Photoshop Elements offers a user-friendly approach to manual editing tools in its Quick and Expert modes, dividing colorful tool icons into separate sections to help orient new users. You’ll find all of the most important tools, such as clone stamping, healing, burn/dodge tools, and the paintbrush, as well as options for placing text and basic vector shapes. 

As you’ve probably begun to expect, Photoshop takes a more complex and capable approach to the same tools, with a few extra specialized options included that aren’t available in Photoshop Elements. You’ll also get more control over your brushes, including an impressive range of customization options for use with pressure-sensitive graphics tablets, which can dramatically alter how every brush-based tool operates. 

Winner: Photoshop. 

Media Library Organization 

Photoshop Elements is bundled with a secondary program known as Elements Organizer. Similar to Adobe Bridge, this app acts as a media library management tool for keeping track of all your images and editing projects. It offers plenty of organizational options such as photo albums, facial recognition so you can find all your photos of a certain person, GPS location sorting, keyword tagging, and more. 

In comparison, Photoshop does not expect you to use a companion organizer app, presumably because Lightroom provides a lot of these functions, and the two apps are bundled together in almost every Creative Cloud subscription plan. 

Anyone with an Adobe account can download the free Bridge app that does a similar organizational job, but it’s not integrated with Photoshop the same way that Elements Organizer is integrated into the Photoshop Elements home screen. 

Winner: Photoshop Elements. 


One of the biggest differences between the two versions of Photoshop is their pricing structure. It might seem like a small thing, but this issue caused a great deal of trouble when Adobe switched the professional version of Photoshop to a subscription-only model. This means that you pay a minimum of $9.99 USD monthly for access to Photoshop, and if you stop paying, then you are no longer able to open or use the app. 

Photoshop’s monthly subscription does come bundled with several other apps, including Lightroom, Lightroom Classic, and Photoshop for iPad, as well as access to Adobe Fonts, Adobe Stock, and at least 20 GB of online storage space in the Creative Cloud. More storage space is available with more expensive plans, of course. 

Photoshop Elements is now one of the few Adobe apps that are available as a one-time purchase, priced at $99.99 USD for each new version. If you’re happy with your current version, there’s no need to upgrade, and you own the software you purchased forever. If you do choose to upgrade, existing customers get a slightly discounted price of $79.99 USD – but only if they have the most recent previous version of Elements. 

Winner: Tie, depending on personal preference. I think the subscription model provides good value for businesses, but many home users understandably don’t want to deal with it. 

Who and What is Photoshop Elements Best for?

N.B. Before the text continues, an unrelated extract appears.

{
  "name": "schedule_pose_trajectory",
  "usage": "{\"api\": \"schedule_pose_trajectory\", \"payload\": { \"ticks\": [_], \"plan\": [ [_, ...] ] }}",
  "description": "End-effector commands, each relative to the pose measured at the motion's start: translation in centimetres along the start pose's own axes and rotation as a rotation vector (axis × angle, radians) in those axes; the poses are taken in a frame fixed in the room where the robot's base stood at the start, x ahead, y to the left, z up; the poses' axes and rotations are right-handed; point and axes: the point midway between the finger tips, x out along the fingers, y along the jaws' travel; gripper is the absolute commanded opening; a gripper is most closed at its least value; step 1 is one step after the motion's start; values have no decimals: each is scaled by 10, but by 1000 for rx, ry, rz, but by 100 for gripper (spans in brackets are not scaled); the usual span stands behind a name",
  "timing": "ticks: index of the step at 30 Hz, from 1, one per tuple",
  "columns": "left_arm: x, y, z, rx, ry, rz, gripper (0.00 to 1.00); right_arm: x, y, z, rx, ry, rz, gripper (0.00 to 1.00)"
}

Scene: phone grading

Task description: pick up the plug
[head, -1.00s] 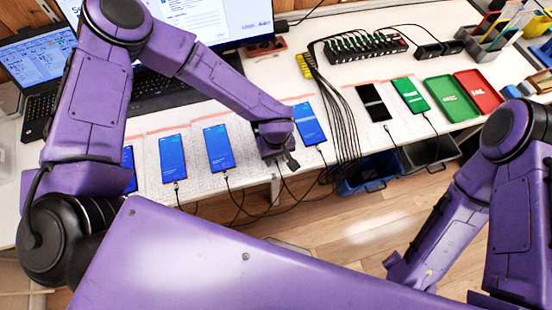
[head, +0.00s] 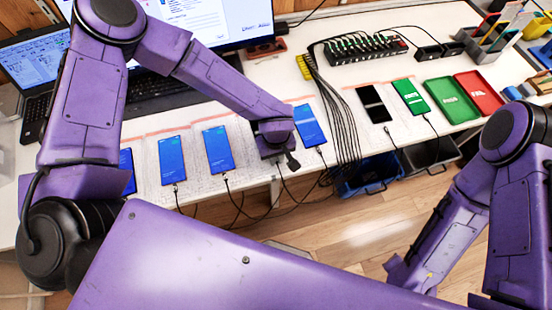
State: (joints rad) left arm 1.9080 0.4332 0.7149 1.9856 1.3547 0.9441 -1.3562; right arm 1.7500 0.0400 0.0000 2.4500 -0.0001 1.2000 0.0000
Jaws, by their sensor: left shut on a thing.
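My left gripper (head: 291,161) is at the front edge of the white table, just left of a blue-screen phone (head: 310,126). Its jaws are small and dark here and are shut on the plug, which is mostly hidden by the fingers. A thin black cable (head: 284,184) hangs below the gripper. My right arm comes in at the right, but its gripper is out of view.
More blue-screen phones (head: 172,160) (head: 218,150) lie left with cables at their lower ends. A black-screen phone (head: 373,104), a green-screen phone (head: 410,97), a green tray (head: 452,99) and a red tray (head: 479,92) lie right. A cable bundle (head: 336,126) drops over the edge.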

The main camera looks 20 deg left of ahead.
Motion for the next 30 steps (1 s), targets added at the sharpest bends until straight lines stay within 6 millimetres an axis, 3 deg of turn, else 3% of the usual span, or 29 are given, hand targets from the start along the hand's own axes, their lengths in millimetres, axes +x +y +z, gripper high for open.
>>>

Photoshop Elements is the perfect choice for anyone who wants to focus on the fun results of image editing without spending too much time on the details. If you want to polish up family photos and holiday snapshots in just a few clicks so that you can quickly share them with friends, family, and social media, then Photoshop Elements is the ideal solution.

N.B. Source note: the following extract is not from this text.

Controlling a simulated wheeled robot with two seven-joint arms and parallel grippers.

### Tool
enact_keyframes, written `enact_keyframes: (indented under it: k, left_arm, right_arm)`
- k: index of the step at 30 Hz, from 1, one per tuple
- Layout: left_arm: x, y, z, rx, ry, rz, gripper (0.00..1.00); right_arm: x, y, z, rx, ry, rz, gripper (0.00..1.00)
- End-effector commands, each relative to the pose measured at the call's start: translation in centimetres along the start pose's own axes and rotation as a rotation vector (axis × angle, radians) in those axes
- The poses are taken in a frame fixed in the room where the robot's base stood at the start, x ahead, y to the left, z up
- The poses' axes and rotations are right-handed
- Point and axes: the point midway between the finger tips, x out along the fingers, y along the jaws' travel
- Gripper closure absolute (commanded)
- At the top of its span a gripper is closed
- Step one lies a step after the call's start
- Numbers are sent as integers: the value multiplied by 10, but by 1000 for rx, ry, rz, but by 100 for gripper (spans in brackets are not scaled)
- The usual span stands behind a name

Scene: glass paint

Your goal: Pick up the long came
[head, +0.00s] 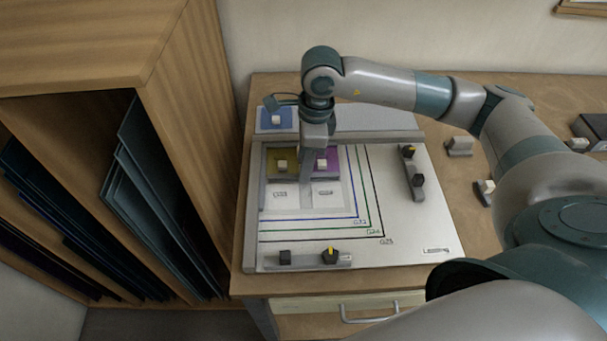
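My right gripper (306,180) points down over the white board (420,225), between a yellow glass piece (271,169) and a purple glass piece (333,160). Its fingers are seen nearly edge-on, so I cannot tell whether they are open or shut, or hold anything. I cannot make out the long came for certain; a thin strip at the seam between the two glass pieces would be hidden by the gripper. Each glass piece carries a small pale block. My left gripper is not in view.
Grey fences run along the board's back (385,137) and left side. Bars with black knobs lie at its right (413,175) and front (303,260). A blue piece (264,117) lies behind. A wooden rack (185,130) with glass sheets stands left. Small blocks lie on the right tabletop.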

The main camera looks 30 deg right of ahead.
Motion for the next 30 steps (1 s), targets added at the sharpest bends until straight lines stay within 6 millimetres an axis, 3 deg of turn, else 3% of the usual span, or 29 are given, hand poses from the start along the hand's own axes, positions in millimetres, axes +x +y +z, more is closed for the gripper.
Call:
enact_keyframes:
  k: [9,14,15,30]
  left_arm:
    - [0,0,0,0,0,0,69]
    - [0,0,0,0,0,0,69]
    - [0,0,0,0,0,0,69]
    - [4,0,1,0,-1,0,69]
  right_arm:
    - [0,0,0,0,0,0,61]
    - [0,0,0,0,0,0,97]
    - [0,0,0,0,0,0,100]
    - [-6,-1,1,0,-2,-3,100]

Who and What is Photoshop Best for? 

The full version of Photoshop is intended for enthusiasts and professional image editors who need the best tools available for image editing. If you’re willing to invest the time to learn advanced tools and techniques for image editing, then Photoshop can deliver unparalleled image quality in your final results. 


Here are a few other questions that often come up when discussing Photoshop vs. Photoshop Elements.

Is Photoshop Elements good enough?

This really depends on what you want to do with your images. If you want to polish up your holiday snapshots or share fun pictures with your friends, family, and maybe your social media accounts, then Photoshop Elements is probably good enough for your needs – but it may not be capable of handling more demanding professional tasks. 

Do you have to buy Photoshop Elements every year?

No, you don’t have to buy Photoshop Elements every year, but you will need to purchase the latest version if you want access to the latest features. There is an upgrade discount available to existing customers, but it only applies to users who upgrade from the most recent previous version. 

How much is the Photoshop Elements upgrade discount?

The upgrade discount for Photoshop Elements is roughly 20% off the regular price. The upgrade price for purchasing Photoshop Elements is $79.99 USD instead of the standard $99.99 USD price for new customers. 

Final Thoughts

Photoshop Elements and Photoshop are aimed at two very different sections of the image editing market, so it’s up to you to decide which one is right for you. Photoshop Elements is great for beginners and casual editors who want to have fun with their images, while Photoshop is the only real choice for professional image editors who demand the best in precision and image quality from their editing software.